Adventure: Beacon of Light
Posted by Jon Neudorf, SoT Staff Writer on 2009-06-19 13:39:48
My Score:

Norwegian band Adventure began in 1990, and although they have only two albums to their credit, the new release entitled Beacon Of Light has made quite an impact on this reviewer. It is always exciting discovering new (at least to me) bands and such is the case with the latest offering from this Scandinavian progressive rock band. The core of the band consists of Terje Flessen (guitars, bass) and Odd Roar Bakken (keyboards, guitar) along with a few other musicians helping them out. The band plays progressive music mainly in the symphonic style although I also hear elements of progressive metal scratching the surface. The band is clearly influenced by 70s style prog and some of the heavier moments take on a Uriah Heep flavour. I can also hear the occasional Flower King's moment, especially in the longer multi part epic tracks.

The album begins with the three part epic "Something To Believe In". Starting with grandiose organ sounds, the music takes on a majestic feel as it does throughout much of the CD. In "Part 2" the band turns it up a notch, bordering on progressive metal with powerful riffs and swirling synths, but mostly this is a symphonic tour de force. More strains of organ can be heard before the mellow acoustic intro of "Part 3", ending this epic on a more subdued note.

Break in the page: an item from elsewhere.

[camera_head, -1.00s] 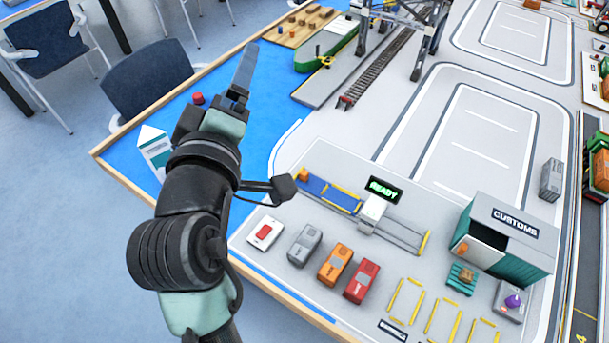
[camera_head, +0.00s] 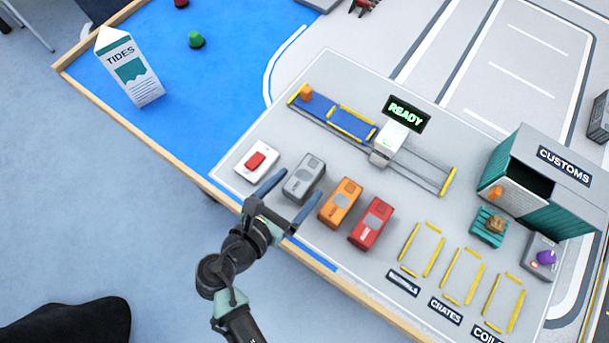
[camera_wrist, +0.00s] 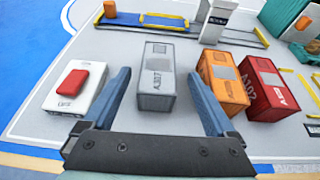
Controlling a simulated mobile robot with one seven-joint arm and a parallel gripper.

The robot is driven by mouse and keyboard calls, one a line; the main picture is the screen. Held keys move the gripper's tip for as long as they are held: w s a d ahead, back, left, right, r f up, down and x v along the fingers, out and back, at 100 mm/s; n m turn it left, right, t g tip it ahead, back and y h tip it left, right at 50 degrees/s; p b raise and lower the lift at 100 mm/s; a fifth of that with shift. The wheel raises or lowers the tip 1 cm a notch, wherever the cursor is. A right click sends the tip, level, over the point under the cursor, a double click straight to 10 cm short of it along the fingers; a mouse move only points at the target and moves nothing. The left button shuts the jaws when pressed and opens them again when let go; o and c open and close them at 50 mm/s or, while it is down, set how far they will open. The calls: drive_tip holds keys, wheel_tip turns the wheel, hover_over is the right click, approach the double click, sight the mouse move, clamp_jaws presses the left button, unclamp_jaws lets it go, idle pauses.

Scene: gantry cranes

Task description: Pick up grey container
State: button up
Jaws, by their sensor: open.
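The grey container (camera_head: 305,178) lies on the light grey board near the table's front edge, between a white box with a red top and an orange container. It also shows in the wrist view (camera_wrist: 157,78), with the marking A307 on its side. My gripper (camera_head: 291,197) is open. In the wrist view my gripper (camera_wrist: 166,92) has one blue finger on each side of the grey container, at its near end. I cannot tell how high the fingertips are above the board.
The white box with the red top (camera_head: 257,161) is close on the left. The orange container (camera_head: 341,203) and red container (camera_head: 371,223) stand close on the right. A blue conveyor (camera_head: 333,113) lies behind. Yellow-marked bays (camera_head: 462,275) are empty at the right.

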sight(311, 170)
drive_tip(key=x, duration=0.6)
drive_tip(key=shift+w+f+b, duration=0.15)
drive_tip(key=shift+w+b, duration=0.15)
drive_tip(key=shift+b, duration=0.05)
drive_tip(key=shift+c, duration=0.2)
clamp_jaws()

"A Crack In The Ice" has good balance between heavy and lighter sounds offering stellar synth play and melodic lead guitar. The dramatic vocals of Vebjorn Moen suit the music very well. His deep, rich voice almost takes on an operatic style, again reminding me Uriah Heep. It took me a couple of listens before it finally began to sink in; the singing on this CD is one of my favourite parts. The Heep influenced "Fragile Frame" complete with lovely acoustic guitar and excellent vocals by Henning Mjoen is an album highlight.

Adventure quite possibly saves their best for last with the four part suite "Beacon Of Light", an excellent slice of symphonic rock with powerful drumming and some of the best lead guitar work on the album. Crunchy guitar rhythms make this one of the heavier tracks and the gritty singing of Moen works well with the superb backing vocals of Eva Cecillie Bjerkhoel.

This was a pleasant surprise and highly recommended for fans of 70s influenced symphonic progressive rock. Do yourself a favour and hear it for yourself.